[Description of the task]
From the records below, give the number of lines that contain the string "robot", without any other text.

─── Material for this exercise

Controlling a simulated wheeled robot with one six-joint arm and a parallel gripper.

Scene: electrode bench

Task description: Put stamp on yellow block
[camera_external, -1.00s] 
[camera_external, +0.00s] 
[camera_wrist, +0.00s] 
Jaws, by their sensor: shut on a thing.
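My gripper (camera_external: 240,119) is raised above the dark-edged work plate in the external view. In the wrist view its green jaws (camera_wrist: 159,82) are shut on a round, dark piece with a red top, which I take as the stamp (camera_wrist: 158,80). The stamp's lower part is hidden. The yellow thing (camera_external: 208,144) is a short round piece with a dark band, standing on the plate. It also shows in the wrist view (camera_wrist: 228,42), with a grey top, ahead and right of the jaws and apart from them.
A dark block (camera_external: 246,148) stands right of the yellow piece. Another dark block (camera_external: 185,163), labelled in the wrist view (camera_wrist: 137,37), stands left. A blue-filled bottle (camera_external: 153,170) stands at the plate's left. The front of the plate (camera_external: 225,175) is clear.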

──────
─── Material for this exercise

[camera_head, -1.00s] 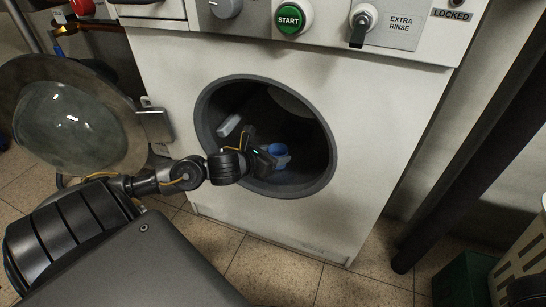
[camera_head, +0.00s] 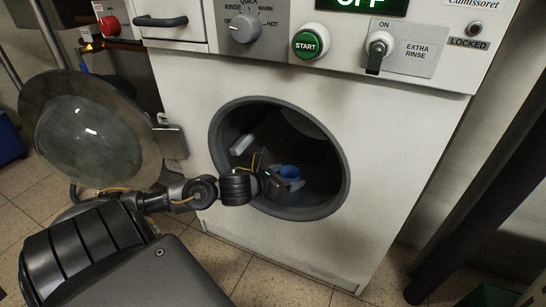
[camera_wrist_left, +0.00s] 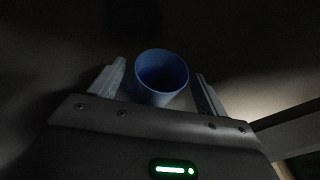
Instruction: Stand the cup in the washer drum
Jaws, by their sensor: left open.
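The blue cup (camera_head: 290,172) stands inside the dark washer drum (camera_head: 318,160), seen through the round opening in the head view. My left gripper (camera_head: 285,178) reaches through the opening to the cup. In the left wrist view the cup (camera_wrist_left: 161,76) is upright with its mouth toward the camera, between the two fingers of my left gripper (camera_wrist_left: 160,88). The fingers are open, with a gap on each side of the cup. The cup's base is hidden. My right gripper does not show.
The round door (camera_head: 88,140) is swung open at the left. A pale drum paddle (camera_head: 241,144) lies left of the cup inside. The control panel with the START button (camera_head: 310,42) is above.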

──────
─── Material for this exercise

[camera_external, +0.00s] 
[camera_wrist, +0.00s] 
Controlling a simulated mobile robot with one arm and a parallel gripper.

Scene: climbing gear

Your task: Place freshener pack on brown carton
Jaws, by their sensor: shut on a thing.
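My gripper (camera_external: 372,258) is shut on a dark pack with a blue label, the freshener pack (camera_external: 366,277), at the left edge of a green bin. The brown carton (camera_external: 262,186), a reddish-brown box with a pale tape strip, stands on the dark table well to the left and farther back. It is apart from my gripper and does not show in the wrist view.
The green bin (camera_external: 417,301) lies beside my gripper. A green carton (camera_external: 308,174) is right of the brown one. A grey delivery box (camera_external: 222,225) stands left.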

──────

[Task result]
2